As can be seen from these results, NVIDIA made the decision to base their Docker container on Ubuntu 16.04 LTS
Toolchain
A reliable and well documented toolchain is paramount to software development. Achieving this doesn’t have to be difficult, but it does limit the options somewhat.
Compiler
An important aspect of the prerequisites of the CUDA toolkit is the supported c/c++ compiler. This also varies from version to version of CUDA and can be found in the same table that also provides the officially supported linux distributions.
Linux
Choosing the right linux distribution is an important step, because it determines the (system default) compiler, libraries and available support.
GCC support of CUDA:
- CUDA 9.1 supports gcc up-to 6.x
- CUDA 8.0 supports gcc up-to 5.x
- CUDA 7.5 supports gcc up-to 4.x
- CUDA 6.0 supports gcc up-to 4.7
You could install (or compile) a different version of gcc on your distribution, but you would also need to install or recompile various libraries to ensure ABI compatibility.

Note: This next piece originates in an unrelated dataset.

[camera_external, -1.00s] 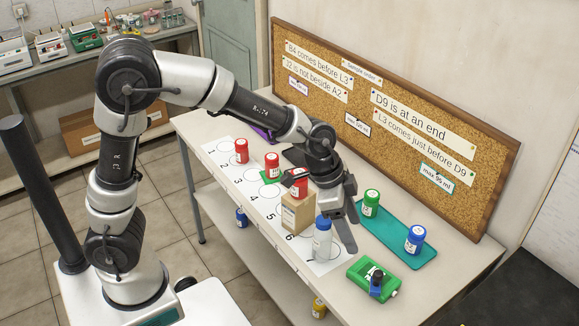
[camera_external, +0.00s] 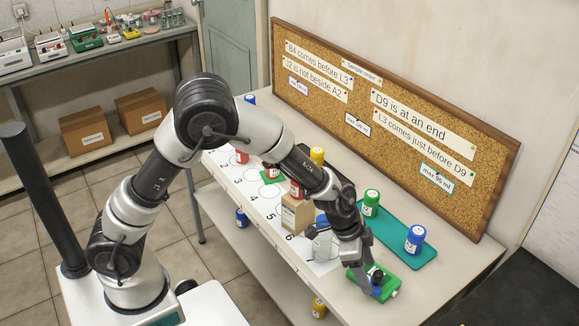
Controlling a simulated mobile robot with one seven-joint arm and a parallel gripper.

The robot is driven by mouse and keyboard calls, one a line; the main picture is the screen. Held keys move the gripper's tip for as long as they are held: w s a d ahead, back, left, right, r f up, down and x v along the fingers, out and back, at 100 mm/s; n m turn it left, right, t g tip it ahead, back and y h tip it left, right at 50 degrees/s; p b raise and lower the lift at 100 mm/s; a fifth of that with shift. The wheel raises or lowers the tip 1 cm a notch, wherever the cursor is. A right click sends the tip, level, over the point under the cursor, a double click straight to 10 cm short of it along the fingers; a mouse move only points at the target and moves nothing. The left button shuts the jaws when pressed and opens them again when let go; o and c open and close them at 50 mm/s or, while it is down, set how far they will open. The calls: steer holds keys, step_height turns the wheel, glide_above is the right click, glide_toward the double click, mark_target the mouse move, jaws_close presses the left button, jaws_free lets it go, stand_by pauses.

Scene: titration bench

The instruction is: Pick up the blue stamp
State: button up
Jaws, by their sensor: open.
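The blue stamp (camera_external: 377,283), with a dark knob on top, stands on the green ink pad (camera_external: 354,271) near the front right of the bench. My gripper (camera_external: 368,279) is open and low over the pad, right at the stamp. One finger is on the left of the stamp and partly covers the pad. I cannot tell whether the fingers touch the stamp.
A teal tray (camera_external: 397,237) with a green bottle (camera_external: 370,204) and a blue bottle (camera_external: 415,239) lies behind the pad. A wooden block (camera_external: 296,215) stands left on the numbered white strip (camera_external: 259,206). The bench's front right corner is clear.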

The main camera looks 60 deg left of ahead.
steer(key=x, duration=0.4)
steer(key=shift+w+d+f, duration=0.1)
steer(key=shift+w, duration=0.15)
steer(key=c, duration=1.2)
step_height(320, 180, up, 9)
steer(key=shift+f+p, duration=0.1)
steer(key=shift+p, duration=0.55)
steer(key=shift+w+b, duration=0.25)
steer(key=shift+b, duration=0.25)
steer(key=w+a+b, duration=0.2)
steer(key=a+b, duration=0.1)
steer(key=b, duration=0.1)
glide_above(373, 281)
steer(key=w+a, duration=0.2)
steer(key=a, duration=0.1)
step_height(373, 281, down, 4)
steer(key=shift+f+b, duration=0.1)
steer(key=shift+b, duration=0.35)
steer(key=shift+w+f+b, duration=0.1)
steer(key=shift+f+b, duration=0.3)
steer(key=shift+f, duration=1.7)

sudo apt install gcc-4.9 g++-4.9
sudo ln -s /usr/bin/gcc-4.9 /usr/local/cuda/bin/gcc
sudo ln -s /usr/bin/g++-4.9 /usr/local/cuda/bin/g++
The above commands install gcc 4.9 on Ubuntu 16.04 LTS and links that to the installed CUDA toolkit. This (and similar) solutions have been reported to work correctly, but your results may vary.
Ubuntu and derivatives
Ubuntu 16.04 LTS is a good choice for linux development in general and CUDA development as well. The system default compiler is gcc 5.4, which is officially supported by the CUDA toolkit versions 8.0 and 9.x (possibly later versions too). The availability of the Hardware Enablement (HWE) stack provides the choice between a rock solid linux 4.4 LTS kernel and a more recent kernel for those who need or want it.
Ubuntu 16.04 LTS is an officially supported linux distribution for the versions 8.x and 9.x. NVIDIA does not officially support Ubuntu 16.04 for CUDA 7.5, but as mentioned earlier, a prepackaged version of CUDA 7.5 is available in the official Ubuntu repositories.

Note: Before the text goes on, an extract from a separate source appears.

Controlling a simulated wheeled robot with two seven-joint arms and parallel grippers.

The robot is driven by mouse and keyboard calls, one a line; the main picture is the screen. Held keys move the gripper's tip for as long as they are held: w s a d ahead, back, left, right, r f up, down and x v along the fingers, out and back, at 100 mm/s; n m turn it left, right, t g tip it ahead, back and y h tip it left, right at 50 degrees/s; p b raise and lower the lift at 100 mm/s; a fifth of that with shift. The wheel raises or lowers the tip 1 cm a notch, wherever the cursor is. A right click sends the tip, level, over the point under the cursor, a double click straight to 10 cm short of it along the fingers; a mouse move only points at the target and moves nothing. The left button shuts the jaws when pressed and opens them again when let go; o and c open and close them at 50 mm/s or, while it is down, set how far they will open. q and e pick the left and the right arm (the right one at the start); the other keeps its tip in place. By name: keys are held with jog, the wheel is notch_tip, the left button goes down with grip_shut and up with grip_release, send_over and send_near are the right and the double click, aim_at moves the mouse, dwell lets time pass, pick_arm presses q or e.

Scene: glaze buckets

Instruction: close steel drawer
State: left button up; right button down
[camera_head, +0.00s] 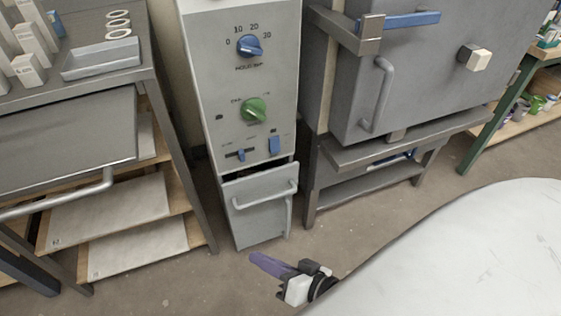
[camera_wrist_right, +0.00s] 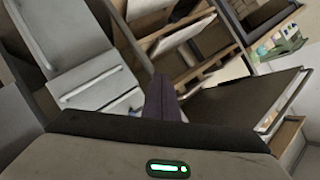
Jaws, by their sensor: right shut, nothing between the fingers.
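A grey steel drawer front (camera_head: 262,207) with a bar handle sits low in the control cabinet. A dark gap shows along its top edge, and it appears to stand slightly out. It also shows in the right wrist view (camera_wrist_right: 98,92), at left. A second grey steel front (camera_head: 70,140) with a long bar handle sits under the left worktable's top; I cannot tell how far out it is. My right gripper (camera_head: 266,264) has purple fingers, shut and empty, low in front of the cabinet and apart from its drawer. Its fingers (camera_wrist_right: 161,98) also show in the wrist view. My left gripper is not in view.
The control cabinet (camera_head: 222,75) carries a blue and a green knob. A kiln (camera_head: 420,75) with a handle stands at right. Left shelves (camera_head: 110,215) hold pale boards. A large white rounded surface (camera_head: 470,250) fills the lower right. Some floor (camera_head: 215,285) is clear before the cabinet.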

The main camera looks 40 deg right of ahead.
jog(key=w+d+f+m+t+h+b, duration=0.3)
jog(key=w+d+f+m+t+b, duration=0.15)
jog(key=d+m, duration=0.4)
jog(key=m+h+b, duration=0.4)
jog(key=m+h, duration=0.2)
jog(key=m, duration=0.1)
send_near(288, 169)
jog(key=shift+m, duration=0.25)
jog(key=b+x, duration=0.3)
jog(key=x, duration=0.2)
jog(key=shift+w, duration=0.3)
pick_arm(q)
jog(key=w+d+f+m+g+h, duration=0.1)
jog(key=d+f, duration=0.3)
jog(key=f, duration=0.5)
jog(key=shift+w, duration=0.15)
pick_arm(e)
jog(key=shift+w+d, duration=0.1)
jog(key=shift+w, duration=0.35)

An other advantage of the 16.04 LTS release is that it is supported until sometime in 2021, and even longer support is available for paying customers. Not having to reevaluate the toolchain and development environment every year is a big plus.
Derivatives of Ubuntu LTS releases, like for example Kubuntu 16.04, are similar enough to cause minimal difficulties. The only real exception to this are window managers (kwin, mutter, compton) and their interaction with NVIDIA proprietary drivers. Certain third party software is known to produce more segmentation faults if the graphics stack is not completely standard, and a different window manager can cause problems.
Windows
The situation on Windows is similar, as the latest (point) release of the Visual C++ compiler is not always compatible. Every CUDA release that officially supports Windows 10, also supports the Visual C++14.0 (Visual Studio 2015) compiler, making it a good candidate.
CUDA toolkit version
If your project doesn’t require the latest and greatest features of the CUDA toolkit, it might be advantageous to stick to an earlier version of CUDA, for compatibility sake. Version 8.0 has hardware support for the Fermi, Kepler, Maxwell and Pascal architectures (newer versions removed Fermi support in favor of Volta and older versions lack Pascal support).
NVIDIA graphics driver on linux
Installing the proprietary NVIDIA graphics driver on linux can be a hassle, requiring kernel header files, dkms and compiler. A further complication is that certain installation methods require the manual blacklisting of the open source and unofficial NVIDIA driver (nouveau). Various linux distributions have made a lot of progress over the last couple of years in aiding the user in the installation of the NVIDIA graphics driver, but the installation of the CUDA toolkit also installs the driver that NVIDIA recommends (this behavior can be altered).
My personal recommendation would be to stick to the defaults that NVIDIA provide. The installation instructions included in the CUDA toolkit documentation are easy to follow and tell the user how to prepare the system for the CUDA toolkit as well as the included graphics driver.
A last note on the graphics driver is that the CUDA toolkit requires a minimum version, which depends on the version of the toolkit. The by NVIDIA included driver will always meet that requirement, but if you decide to manually force a different version of the graphics driver, you will have to take this into account.